» TO DO:
Repeat only what lies from the line with "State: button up" to the line with "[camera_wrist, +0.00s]", those two lines included, exactly as it stands; omit any images.

★ ★ ★ ★ ★ ★ ★

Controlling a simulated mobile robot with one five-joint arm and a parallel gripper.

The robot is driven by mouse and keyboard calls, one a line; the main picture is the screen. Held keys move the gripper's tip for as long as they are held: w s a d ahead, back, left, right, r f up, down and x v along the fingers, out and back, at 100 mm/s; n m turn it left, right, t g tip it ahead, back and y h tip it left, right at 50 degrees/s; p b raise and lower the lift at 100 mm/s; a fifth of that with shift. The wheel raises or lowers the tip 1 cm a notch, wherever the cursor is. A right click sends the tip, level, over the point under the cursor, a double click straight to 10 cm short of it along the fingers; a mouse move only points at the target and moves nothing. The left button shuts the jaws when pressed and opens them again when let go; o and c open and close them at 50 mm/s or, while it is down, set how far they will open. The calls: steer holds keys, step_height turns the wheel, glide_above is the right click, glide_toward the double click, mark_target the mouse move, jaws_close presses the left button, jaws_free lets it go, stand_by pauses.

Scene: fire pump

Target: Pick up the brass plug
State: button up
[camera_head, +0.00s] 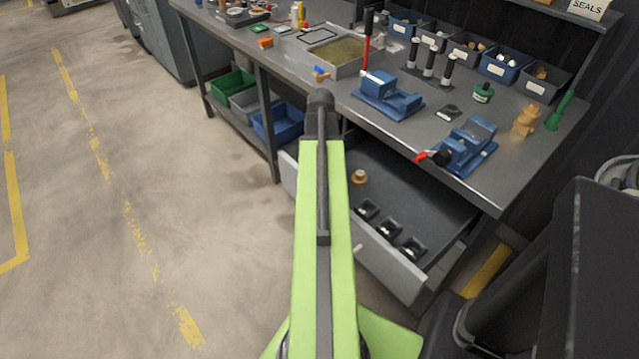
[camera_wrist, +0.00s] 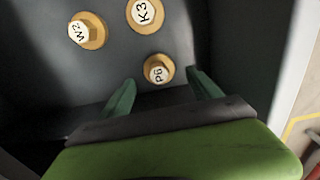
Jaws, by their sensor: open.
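Three brass plugs with white labelled tops show in the wrist view, on the dark floor of the open drawer (camera_head: 415,195). One reads W2 (camera_wrist: 87,31), one K3 (camera_wrist: 145,14), and the nearest seems to read P6 (camera_wrist: 158,69). My gripper (camera_wrist: 160,77) is open and empty, its two green fingers apart. In the picture, the P6 plug lies between and just beyond the fingertips; I cannot tell the height gap. In the head view one brass plug (camera_head: 359,176) shows in the drawer; my arm hides the gripper and probably the other plugs.
Small black trays (camera_head: 389,229) sit along the drawer's front. The workbench (camera_head: 505,180) overhangs the drawer's back. It bears two blue vises (camera_head: 388,96) (camera_head: 467,146), bins (camera_head: 502,66) and a brass fitting (camera_head: 525,121). Open floor (camera_head: 140,180) lies to the left.

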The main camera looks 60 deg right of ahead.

★ ★ ★ ★ ★ ★ ★

» FINISHED ANSWER:
State: button up
[camera_head, +0.00s] 
[camera_wrist, +0.00s] 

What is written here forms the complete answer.